We tried that actually, and it can work well but you make a different set of trade offs. For example, you can’t get the granularity that durable coroutines give you, you’re bound to snapshot and restore the entire state of the application.

WASM is also not as mature of a tech for server side systems, a lot is left to figure out so the type of applications that you can build with it remains limited.

I’d be excited to see support for something like this get built tho!

infogulch · on Oct 20, 2023

Why are channels insufficient for this use case?

lelandbatey · on Oct 20, 2023

A goroutine-and-channel implementation may not work as well for the "durable" goal, while this implementation is focused on being able to perfectly serialize the state of the Coroutines in order to resume them elsewhere (durable).

ramenmeal · on Oct 20, 2023

Honest question, why not use another technology to store the state between the two? Like a DB or queuing mechanism.

infogulch · on Oct 20, 2023

I guess the internal state of the coroutine won't be automatically preserved. Say you're emitting numbers from an rng. Theoretically with this you could restart the program while keeping the internal rng state so a restart would continue emitting new values from the same sequence; with channels you could preserve the emitted values, but you couldn't automatically save and restore the rng state so the values would diverge from a continuous run at some point.

chris6f · on Oct 20, 2023

The library provides a way to serialize coroutine state, and to later deserialize that state and resume a coroutine from its last yield point. Where you store this state (in a DB, in a queue, etc) is up to you!

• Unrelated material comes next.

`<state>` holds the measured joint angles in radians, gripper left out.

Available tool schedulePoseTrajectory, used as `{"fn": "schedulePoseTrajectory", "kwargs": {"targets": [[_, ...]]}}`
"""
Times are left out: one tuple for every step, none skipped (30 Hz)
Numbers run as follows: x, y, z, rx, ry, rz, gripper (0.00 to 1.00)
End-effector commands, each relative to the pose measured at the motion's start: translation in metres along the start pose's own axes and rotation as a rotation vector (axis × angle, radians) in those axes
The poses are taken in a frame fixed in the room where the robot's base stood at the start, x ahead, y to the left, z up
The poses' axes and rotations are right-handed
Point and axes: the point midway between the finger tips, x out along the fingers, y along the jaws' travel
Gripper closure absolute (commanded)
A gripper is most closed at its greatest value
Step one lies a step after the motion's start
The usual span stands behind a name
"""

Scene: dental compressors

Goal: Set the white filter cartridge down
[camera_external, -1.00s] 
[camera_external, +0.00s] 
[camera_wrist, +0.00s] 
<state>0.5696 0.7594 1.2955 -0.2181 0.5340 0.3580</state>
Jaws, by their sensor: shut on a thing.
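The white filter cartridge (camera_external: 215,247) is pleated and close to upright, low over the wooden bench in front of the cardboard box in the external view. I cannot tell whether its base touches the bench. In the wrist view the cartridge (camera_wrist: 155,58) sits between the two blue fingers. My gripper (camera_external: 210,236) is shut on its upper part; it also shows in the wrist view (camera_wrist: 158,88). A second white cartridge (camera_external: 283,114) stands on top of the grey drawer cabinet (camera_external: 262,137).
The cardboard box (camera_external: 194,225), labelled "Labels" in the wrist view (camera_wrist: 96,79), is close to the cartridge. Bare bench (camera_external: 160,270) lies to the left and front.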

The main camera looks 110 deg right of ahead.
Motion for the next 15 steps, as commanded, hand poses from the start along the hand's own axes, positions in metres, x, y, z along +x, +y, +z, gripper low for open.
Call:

varispeed · on Oct 20, 2023

Why not fork Go and implement this directly? (and also removing any telemetry Google might have installed while at it...)

pryz · on Oct 20, 2023

Forking Go means that you have to maintain a copy. That's a lot of work. Instead, the idea is to implement coroutine as a library and work toward an integration with the Go stblib.

zelly · on Oct 21, 2023

This is the kind of thing you can only trust the compiler to do. And we already have goroutines.

rweir · on Oct 20, 2023

very cool - looking forward to seeing the rest.